Audi CEO arrested over diesel cheating scandal
VW has backed and promoted Rupert Stadler despite calls for his resignation
Audi chief executive Rupert Stadler was arrested on Monday for his alleged role in the Volkswagen Group’s diesel cheating scandal
Audi chief executive Rupert Stadler is expected to spend at least two days and nights in police custody until prosecutors quiz him about what he knew about the diesel emissions scandal at VW’s luxury car subsidiary.
Mr Stadler was arrested at his home in Munich, 80km south of Audi’s Ingolstadt base, before 7am on Monday morning as he was preparing to head to a VW supervisory board meeting.
The meeting went ahead in Wolfsburg without the 55 year-old, amid speculation that the VW board will cut loose the Audi manager after nearly a two per cent drop in the VW share price on the Frankfurt DAX.
Volkswagen’s supervisory board has nominated Bram Schot as interim chief executive at its luxury brand Audi following the arrest, Germany’s Sueddeutsche Zeitung said on Monday, without citing sources.
State prosecutors in Bavaria said Mr Stadler was arrested, a week after a raid on his home, out of concern he would destroy evidence and because of a “danger of collusion”.
“There were concrete indications that persons and fellow suspects should be influenced,” said Mr Stephan Necknig, of the Munich state prosecutor’s office.
Prosecutors indicated Mr Stadler had met with other suspects in his home after last Monday’s raid, with further meetings planned for this week. The prosecutors feared they were colluding to stitch together their own narrative of the diesel scandal.
The prosecutors said Mr Stadler had indicated he was willing to be questioned by police, likely to happen by Wednesday at the latest. It is unlikely he will be released on bail before then.
Mr Stadler and another director of Audi stand accused of constructive false certification: bringing onto the market vehicles they knew failed to meet emissions certificates.
According to the Bild am Sonntag newspaper, investigators have discovered an email showing that Mr Stadler was informed in December 2015 about diesel manipulation in Audi models. Other unnamed employees told Bild that Mr Stadler knew about the manipulation - and cover-up - since 2012.
A VW spokeswoman confirmed on Monday that Mr Stadler had been arrested and that the company’s supervisory board would discuss the matter.
“The principle of the presumption of innocence continues to apply to Mr.

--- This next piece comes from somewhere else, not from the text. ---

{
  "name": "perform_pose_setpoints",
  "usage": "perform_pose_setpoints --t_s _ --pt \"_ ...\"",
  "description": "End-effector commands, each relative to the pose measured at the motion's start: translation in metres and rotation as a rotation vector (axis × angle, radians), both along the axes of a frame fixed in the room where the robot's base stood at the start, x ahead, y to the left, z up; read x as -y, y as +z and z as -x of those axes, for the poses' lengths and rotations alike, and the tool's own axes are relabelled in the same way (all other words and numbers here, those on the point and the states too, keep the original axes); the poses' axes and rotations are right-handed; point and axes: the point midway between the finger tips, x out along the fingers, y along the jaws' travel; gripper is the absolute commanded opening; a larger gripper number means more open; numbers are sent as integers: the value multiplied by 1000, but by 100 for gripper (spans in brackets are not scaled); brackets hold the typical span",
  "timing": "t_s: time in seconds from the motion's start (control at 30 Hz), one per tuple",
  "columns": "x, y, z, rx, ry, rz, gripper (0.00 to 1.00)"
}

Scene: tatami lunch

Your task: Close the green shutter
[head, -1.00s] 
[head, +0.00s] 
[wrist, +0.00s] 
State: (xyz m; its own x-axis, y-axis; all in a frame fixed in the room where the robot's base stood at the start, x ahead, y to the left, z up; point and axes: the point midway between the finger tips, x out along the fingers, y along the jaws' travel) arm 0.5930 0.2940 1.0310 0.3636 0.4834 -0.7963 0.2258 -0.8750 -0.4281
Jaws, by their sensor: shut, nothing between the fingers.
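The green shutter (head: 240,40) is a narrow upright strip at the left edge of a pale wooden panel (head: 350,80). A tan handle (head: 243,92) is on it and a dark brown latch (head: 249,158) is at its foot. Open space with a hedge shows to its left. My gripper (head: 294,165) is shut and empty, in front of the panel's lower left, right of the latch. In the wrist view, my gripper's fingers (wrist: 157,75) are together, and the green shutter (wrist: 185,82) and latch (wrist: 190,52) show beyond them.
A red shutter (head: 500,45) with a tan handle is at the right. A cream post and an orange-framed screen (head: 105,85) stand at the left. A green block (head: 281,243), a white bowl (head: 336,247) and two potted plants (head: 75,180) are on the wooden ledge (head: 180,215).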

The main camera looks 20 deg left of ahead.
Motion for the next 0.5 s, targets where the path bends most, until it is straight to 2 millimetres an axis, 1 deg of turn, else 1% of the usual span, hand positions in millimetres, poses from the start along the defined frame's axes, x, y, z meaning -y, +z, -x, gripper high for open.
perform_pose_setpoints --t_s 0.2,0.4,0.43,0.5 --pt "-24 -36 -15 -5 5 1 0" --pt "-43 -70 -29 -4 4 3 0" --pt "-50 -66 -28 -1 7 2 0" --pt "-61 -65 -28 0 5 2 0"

Stadler,” the spokeswoman added.
Pressure has been growing on Mr Stadler in recent months, in particular since the appointment of new VW chairman Herbert Diess. He has promised a clean sweep across the VW group, and recent meeting with federal transport minister Andreas Scheuer, vowed to increase the pressure on Mr Stadler to conclude Audi’s in-house investigation. Last week Audi insisted this probe of its products had reached a “decisive phase” and that it would present results by July to Berlin.
Until now Mr Stadler has enjoyed the support of the influential Porsche and Piech families, who control the VW group. But it is now an open question if they will sacrifice the boss of the profitable VW subsidiary.
The arrest of Mr Stadler marks a shift from Germany’s new federal government approach to the diesel crisis. Last week prosecutors in Lower Saxony, home to VW, imposed a €1 billion fine on the company for manipulated software that made diesel engines appear cleaner than they were.
In January German transport authority KBA ordered Audi to recall 127,000 saloon and SUVs with so-called defeat software. The KBA is now also examining the new A8 model, with further recalls not ruled out.
Amid ongoing investigations into all VW brands, Stuttgart prosecutors arrested a senior Porsche manager in April while Wolfgang Hatz, a former VW and Audi development manager, has been in custody since March.
As the diesel scandal drags on, and pulls in Daimler and BMW, VW still faces faces legal action in over 50 countries over diesel manipulation, despite settling cases in the US and Germany.